**DIRECTIVE**
Taking the data below, please print only the lines from the line holding "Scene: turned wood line" to the line holding "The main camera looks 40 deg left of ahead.", inclusive, with pictures omitted.

**PROVIDED ENTRIES**
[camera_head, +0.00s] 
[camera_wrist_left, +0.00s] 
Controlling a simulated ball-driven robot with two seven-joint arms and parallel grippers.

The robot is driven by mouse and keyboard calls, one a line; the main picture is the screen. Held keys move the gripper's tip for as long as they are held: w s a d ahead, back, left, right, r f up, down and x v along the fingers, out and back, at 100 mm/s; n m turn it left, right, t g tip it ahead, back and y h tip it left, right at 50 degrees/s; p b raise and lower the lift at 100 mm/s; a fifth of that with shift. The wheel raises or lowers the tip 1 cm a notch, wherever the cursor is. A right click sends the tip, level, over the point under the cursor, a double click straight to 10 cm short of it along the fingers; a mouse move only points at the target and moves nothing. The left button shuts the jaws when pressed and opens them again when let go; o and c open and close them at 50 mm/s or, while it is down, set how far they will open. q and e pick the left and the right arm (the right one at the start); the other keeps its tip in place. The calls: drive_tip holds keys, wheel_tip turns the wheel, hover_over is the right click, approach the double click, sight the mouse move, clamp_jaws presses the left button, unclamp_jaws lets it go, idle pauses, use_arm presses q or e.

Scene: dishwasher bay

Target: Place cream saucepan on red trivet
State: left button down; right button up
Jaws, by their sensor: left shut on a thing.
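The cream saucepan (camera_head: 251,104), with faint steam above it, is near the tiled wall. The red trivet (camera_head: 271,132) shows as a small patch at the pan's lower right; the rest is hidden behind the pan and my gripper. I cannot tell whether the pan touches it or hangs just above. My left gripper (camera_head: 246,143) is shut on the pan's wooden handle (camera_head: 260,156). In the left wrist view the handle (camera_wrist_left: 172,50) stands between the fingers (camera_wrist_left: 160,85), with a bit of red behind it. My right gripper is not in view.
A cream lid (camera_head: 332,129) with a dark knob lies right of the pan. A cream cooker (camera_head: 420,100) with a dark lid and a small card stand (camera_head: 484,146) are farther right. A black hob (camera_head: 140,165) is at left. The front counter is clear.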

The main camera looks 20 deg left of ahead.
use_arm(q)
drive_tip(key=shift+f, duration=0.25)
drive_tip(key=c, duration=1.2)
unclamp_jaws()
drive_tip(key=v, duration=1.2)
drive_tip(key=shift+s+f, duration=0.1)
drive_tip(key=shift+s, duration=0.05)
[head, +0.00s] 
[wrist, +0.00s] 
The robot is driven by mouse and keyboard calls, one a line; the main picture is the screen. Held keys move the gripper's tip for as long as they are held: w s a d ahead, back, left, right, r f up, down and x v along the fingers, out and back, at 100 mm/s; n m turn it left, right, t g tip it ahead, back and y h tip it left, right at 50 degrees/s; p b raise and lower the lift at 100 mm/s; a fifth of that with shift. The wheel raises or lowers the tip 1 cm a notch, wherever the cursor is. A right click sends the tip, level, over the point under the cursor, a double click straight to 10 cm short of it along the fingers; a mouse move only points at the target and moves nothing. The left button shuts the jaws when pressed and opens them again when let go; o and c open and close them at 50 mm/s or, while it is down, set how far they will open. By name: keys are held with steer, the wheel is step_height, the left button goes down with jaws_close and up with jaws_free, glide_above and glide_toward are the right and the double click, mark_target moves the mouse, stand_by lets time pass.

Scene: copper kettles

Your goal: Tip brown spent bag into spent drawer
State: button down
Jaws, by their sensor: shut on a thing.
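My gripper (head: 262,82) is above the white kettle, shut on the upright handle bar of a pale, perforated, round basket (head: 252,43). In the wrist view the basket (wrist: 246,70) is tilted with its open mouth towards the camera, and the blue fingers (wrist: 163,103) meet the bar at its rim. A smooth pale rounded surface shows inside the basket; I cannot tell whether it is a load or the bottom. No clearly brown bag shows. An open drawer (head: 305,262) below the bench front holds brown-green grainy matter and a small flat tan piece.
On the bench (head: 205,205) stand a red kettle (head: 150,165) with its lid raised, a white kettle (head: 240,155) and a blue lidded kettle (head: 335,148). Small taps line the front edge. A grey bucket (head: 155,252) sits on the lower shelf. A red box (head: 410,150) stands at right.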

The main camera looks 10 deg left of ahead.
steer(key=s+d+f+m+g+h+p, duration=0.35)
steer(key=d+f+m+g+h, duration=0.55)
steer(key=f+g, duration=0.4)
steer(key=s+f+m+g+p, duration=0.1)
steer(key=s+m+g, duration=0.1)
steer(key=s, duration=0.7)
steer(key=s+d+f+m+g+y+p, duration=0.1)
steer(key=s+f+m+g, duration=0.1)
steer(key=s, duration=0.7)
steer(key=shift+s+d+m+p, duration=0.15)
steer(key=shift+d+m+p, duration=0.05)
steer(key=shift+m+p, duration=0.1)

* * *

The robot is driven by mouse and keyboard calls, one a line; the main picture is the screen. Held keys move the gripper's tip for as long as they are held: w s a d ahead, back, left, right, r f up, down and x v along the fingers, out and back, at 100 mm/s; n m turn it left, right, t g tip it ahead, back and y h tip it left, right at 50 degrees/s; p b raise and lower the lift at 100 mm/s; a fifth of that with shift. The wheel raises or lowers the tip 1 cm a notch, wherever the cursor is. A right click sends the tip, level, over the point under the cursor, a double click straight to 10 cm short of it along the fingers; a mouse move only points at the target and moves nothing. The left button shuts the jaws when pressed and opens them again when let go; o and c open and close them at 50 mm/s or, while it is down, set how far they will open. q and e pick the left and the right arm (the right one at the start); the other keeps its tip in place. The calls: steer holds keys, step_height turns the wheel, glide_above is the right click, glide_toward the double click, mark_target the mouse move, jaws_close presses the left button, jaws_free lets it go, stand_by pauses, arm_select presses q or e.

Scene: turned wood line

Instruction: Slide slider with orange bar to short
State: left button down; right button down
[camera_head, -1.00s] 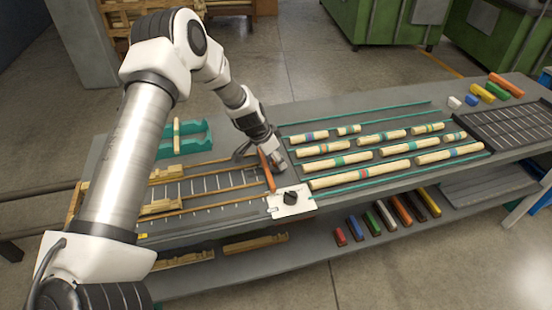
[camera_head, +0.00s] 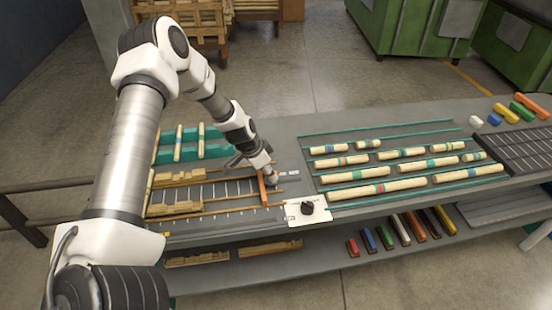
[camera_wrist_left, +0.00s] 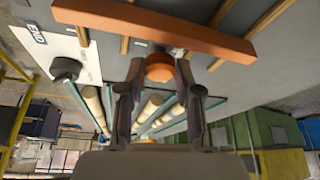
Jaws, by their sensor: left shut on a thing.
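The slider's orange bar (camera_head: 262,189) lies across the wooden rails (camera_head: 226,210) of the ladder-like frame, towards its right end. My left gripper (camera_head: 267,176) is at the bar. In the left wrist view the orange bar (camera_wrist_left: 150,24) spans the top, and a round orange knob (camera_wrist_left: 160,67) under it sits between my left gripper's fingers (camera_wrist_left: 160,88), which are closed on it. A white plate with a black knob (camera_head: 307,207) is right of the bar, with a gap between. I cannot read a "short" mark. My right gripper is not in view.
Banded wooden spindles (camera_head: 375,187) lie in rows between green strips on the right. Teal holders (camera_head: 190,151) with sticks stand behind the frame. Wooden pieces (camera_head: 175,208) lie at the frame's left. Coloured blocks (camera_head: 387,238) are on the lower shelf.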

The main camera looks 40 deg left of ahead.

**SOLUTION FOR THIS TASK**
Scene: turned wood line

Instruction: Slide slider with orange bar to short
State: left button down; right button down
[camera_head, -1.00s] 
[camera_head, +0.00s] 
[camera_wrist_left, +0.00s] 
Jaws, by their sensor: left shut on a thing.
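The slider's orange bar (camera_head: 262,189) lies across the wooden rails (camera_head: 226,210) of the ladder-like frame, towards its right end. My left gripper (camera_head: 267,176) is at the bar. In the left wrist view the orange bar (camera_wrist_left: 150,24) spans the top, and a round orange knob (camera_wrist_left: 160,67) under it sits between my left gripper's fingers (camera_wrist_left: 160,88), which are closed on it. A white plate with a black knob (camera_head: 307,207) is right of the bar, with a gap between. I cannot read a "short" mark. My right gripper is not in view.
Banded wooden spindles (camera_head: 375,187) lie in rows between green strips on the right. Teal holders (camera_head: 190,151) with sticks stand behind the frame. Wooden pieces (camera_head: 175,208) lie at the frame's left. Coloured blocks (camera_head: 387,238) are on the lower shelf.

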The main camera looks 40 deg left of ahead.

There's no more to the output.